◆ **Task description**:
Give the number of lines in this listing that contain the word "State", and nothing else.

◆ **Data lines**:
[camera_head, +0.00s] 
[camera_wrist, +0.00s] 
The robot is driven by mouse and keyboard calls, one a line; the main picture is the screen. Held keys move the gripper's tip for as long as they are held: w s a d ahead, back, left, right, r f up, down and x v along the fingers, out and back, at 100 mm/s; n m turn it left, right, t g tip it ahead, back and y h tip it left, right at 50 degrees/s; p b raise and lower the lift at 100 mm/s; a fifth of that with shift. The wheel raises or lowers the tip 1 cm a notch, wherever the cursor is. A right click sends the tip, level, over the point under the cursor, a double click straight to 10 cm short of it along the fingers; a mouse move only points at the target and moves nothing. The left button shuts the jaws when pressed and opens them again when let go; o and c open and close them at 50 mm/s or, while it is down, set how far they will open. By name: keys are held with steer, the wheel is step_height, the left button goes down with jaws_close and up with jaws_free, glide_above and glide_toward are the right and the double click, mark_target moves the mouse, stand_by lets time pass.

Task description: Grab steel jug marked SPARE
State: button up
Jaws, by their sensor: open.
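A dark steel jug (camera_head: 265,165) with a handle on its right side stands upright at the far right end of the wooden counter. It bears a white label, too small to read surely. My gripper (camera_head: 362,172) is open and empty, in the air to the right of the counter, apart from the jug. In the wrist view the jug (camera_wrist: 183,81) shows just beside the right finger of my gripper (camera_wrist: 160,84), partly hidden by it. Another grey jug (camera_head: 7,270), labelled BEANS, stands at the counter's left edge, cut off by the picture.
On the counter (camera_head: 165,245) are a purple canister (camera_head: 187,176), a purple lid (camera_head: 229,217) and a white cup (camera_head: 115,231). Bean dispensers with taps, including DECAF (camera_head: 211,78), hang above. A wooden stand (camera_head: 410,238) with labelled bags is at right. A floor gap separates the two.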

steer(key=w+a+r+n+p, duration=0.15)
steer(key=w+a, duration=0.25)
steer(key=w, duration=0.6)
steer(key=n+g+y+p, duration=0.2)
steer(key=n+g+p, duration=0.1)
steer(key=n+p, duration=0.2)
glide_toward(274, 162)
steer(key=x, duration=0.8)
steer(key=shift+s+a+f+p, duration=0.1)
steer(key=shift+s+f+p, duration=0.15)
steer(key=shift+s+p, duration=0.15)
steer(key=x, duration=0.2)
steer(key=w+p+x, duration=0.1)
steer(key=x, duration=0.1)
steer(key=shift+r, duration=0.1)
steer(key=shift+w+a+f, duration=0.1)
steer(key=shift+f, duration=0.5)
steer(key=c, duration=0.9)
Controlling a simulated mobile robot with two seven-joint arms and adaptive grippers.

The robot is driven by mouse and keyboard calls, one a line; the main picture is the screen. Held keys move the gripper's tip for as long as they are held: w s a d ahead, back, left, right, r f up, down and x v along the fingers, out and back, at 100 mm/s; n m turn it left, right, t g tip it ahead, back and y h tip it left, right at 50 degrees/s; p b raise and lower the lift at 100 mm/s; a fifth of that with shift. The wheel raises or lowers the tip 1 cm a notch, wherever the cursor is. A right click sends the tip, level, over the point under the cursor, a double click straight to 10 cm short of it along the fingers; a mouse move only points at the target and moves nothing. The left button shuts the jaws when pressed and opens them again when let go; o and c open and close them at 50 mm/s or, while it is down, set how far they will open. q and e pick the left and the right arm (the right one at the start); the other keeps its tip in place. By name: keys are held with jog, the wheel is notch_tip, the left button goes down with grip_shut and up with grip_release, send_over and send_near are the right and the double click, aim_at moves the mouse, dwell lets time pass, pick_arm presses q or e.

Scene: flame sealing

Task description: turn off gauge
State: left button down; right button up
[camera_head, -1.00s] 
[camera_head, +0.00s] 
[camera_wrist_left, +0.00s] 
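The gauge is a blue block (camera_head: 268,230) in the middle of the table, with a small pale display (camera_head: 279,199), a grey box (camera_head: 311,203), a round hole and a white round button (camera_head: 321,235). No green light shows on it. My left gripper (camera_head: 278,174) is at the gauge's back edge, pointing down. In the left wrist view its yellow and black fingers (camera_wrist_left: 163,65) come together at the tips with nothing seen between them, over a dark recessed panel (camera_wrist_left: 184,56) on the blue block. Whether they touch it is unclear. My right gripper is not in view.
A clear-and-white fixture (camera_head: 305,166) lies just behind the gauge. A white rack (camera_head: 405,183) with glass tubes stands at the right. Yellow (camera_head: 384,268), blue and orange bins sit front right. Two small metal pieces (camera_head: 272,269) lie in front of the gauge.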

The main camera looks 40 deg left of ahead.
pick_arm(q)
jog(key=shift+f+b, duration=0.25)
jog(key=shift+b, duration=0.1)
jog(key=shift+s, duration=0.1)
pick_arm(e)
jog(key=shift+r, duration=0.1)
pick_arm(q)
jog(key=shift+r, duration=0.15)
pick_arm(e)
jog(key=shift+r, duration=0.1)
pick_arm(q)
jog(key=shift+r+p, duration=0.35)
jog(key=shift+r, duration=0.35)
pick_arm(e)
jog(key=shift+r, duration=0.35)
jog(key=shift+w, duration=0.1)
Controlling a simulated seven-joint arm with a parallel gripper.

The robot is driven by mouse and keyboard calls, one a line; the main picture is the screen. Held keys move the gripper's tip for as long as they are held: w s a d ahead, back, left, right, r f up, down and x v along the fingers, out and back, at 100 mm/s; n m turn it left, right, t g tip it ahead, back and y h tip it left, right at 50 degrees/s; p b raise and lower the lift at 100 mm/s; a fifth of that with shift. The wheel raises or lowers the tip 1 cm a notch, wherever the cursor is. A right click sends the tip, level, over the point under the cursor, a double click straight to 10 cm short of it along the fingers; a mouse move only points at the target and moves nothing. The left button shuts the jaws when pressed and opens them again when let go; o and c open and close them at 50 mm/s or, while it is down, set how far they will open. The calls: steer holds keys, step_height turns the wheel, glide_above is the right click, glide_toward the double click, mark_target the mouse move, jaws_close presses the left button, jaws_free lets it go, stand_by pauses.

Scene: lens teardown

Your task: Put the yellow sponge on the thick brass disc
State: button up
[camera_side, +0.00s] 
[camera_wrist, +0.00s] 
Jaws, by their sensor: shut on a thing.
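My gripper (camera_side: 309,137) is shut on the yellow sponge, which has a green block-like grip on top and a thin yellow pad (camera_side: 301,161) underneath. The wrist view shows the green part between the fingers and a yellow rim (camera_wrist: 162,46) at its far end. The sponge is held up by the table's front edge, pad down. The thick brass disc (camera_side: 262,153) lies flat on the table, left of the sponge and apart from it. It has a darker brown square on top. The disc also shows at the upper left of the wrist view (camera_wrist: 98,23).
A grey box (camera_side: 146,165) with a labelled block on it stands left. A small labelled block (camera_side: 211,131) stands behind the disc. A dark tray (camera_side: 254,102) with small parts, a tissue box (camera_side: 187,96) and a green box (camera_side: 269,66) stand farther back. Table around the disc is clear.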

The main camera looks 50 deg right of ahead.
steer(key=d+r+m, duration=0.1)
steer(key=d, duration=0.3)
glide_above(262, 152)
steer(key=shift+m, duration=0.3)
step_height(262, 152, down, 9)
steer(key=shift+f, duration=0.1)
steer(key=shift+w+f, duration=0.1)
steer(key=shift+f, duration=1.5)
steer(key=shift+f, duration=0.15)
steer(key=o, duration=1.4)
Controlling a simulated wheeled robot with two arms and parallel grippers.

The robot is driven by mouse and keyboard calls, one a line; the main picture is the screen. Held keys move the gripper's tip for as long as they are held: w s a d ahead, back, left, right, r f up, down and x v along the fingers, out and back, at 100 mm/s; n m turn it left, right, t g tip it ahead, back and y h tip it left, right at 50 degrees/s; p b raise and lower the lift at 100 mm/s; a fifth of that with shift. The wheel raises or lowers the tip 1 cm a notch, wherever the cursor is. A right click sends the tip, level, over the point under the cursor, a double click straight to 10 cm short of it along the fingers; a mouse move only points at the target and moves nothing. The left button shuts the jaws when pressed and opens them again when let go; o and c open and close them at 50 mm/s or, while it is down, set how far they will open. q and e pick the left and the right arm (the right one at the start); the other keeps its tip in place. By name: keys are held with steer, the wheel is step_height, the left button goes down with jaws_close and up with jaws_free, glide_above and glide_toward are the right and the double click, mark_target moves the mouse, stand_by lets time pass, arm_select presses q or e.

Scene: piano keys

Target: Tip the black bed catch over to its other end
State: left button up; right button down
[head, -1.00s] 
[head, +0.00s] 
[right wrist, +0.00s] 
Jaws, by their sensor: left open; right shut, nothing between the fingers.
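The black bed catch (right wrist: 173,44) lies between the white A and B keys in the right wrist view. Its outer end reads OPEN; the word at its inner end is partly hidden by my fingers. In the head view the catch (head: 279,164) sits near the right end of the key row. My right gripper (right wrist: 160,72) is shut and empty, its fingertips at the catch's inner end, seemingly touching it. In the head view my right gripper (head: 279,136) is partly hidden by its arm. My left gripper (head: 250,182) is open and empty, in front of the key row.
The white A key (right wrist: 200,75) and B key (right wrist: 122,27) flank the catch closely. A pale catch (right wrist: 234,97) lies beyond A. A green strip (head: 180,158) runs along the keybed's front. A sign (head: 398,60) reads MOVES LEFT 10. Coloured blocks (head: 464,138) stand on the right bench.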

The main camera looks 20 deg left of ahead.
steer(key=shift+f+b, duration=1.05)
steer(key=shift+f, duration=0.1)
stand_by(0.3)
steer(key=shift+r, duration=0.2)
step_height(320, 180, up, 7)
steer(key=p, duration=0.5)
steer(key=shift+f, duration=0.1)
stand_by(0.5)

◆ **Output for this exercise**:
4